By order of the Government of Jammu & Kashmir.

Sd/-Bharat Bhushan

Secretary to Govt. Forests Department.

7. The order of 29th April, 1971, runs as follows :

Government Order No. FST-31 dated 14-4-65 shall be deemed to have taken effect from 29-1-63 and all actions taken by the Conservators of Forests in executing the lease agreements by virtue of the said order are hereby regularised, ed.

By order of the Government of Jammu & Kashmir.

Sd/- R. C. Bhargava,

Secretary to Government Agricultural Department.

8. The learned Chief Justice had observed that these orders, purporting to ratify the leases which were valid, did not have any legal effect whatsoever and were unnecessary.
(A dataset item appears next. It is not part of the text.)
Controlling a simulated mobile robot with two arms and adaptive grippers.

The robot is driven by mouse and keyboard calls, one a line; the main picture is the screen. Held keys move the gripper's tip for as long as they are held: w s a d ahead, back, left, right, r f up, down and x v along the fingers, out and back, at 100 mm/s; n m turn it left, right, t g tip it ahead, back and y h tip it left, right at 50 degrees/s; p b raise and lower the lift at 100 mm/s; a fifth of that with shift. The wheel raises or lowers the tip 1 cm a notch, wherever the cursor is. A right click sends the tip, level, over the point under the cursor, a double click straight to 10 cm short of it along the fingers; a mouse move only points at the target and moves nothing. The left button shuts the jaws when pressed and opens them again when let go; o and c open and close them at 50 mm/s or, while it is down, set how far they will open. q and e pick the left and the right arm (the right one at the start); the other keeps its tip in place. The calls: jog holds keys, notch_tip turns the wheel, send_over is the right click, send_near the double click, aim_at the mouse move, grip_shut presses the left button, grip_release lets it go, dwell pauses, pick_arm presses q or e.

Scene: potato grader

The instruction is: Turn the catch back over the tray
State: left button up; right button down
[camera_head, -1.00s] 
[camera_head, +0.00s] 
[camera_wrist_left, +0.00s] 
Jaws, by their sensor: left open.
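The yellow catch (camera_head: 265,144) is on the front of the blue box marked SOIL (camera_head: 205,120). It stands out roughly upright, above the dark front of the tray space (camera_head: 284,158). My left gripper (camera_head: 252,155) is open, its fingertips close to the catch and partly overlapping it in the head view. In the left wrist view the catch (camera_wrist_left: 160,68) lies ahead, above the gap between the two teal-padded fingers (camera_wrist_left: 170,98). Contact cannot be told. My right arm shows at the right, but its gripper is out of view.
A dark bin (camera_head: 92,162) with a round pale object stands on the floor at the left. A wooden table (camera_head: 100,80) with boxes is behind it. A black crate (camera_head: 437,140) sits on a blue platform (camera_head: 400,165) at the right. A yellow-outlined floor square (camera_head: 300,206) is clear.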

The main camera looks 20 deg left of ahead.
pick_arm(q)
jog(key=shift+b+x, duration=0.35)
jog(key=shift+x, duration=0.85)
If there had been any question to be decided as to whether the Government had sanctioned the leases, its actions, apart from the execution of leases, could be considered. But, once there has been a valid execution of leases by duly authorised officers, the documents would be the best evidence of sanction also. That was one of the objects of prescribing a formal mode of execution of instruments on behalf of the Government apart from the need to protect its interests against mala-fide and other unauthorised acts of its servants or agents as indicated by this Court in Mulam Chand v. State of Madhya Pradesh : [1968]3SCR214 ,

9. In the cases before us the only question which needed decision was whether formal execution of the leases by duly authorised officers had been proved. We are of opinion that the Conservator of Forests was, for the reasons given by us, duly authorised to execute the leases. Accordingly, we affirm the orders of the Division Bench so that matters in dispute between the parties could be validly referred to Arbitration under the appropriate clauses of the agreements.

10. These appeals are, therefore, dismissed with costs. Civil Miscellaneous Petition No. 8573 of 1975 for interim orders is also dismissed as infructuous.